Pictures stay out of the copy. Please reproduce only the lines between the one holding "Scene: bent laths" and the one holding "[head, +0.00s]", inclusive.
§
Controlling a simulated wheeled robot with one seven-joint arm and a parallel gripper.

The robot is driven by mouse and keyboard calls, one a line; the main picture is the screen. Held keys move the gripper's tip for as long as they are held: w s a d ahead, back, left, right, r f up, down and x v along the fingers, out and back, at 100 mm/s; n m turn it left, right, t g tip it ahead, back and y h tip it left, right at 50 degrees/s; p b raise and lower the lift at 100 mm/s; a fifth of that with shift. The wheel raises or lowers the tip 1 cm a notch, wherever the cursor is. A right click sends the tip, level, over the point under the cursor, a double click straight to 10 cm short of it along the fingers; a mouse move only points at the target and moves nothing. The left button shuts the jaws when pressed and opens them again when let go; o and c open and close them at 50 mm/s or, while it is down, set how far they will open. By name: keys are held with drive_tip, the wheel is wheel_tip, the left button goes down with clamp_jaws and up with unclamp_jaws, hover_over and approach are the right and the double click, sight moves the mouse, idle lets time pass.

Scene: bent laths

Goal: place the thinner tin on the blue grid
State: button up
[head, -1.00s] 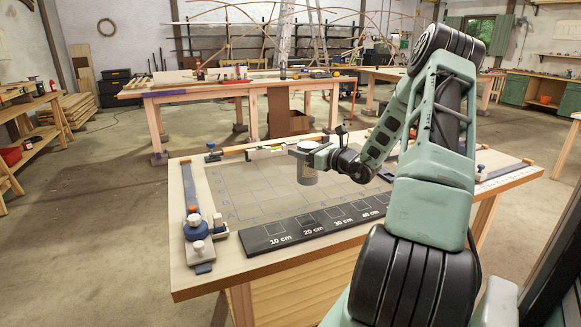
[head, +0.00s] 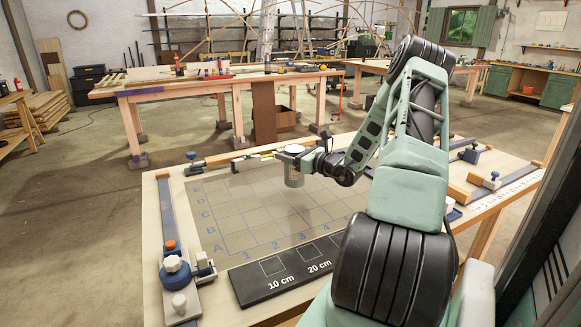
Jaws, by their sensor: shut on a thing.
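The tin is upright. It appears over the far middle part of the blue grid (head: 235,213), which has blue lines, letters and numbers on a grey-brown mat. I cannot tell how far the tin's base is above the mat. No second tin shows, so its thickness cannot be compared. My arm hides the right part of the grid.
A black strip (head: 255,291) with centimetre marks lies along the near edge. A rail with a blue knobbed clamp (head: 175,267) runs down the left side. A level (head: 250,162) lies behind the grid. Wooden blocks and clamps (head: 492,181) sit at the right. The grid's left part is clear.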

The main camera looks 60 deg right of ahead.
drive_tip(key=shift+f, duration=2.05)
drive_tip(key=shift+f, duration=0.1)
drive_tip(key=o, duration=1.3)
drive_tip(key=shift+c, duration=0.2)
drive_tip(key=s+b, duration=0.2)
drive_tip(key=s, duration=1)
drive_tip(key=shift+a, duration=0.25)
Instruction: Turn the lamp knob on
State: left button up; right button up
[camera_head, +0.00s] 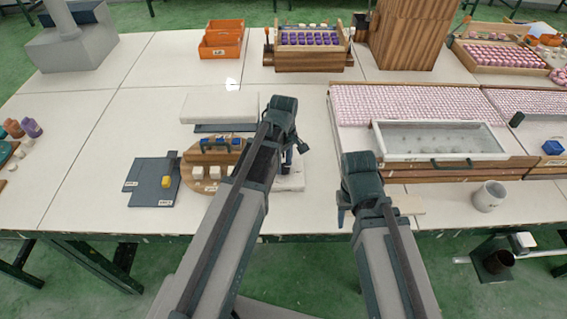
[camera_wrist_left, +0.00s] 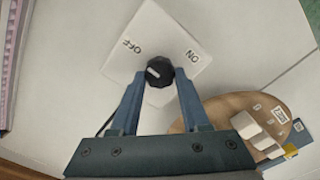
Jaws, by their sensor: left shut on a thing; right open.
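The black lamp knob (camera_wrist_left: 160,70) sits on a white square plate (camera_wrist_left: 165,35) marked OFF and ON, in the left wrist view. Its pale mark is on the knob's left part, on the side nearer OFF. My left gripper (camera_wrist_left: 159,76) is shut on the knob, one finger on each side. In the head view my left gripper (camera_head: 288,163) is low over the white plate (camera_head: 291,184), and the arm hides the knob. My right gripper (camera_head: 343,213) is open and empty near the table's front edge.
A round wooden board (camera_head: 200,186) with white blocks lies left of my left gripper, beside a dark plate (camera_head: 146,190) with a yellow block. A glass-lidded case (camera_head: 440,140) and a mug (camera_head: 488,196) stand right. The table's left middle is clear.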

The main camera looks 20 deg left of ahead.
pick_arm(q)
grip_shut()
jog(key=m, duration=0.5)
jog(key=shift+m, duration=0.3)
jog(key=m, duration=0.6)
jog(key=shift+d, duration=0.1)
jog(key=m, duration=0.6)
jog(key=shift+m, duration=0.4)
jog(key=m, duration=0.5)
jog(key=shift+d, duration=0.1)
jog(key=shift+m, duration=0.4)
§
**ANSWER BELOW:**
Scene: bent laths

Goal: place the thinner tin on the blue grid
State: button up
[head, -1.00s] 
[head, +0.00s] 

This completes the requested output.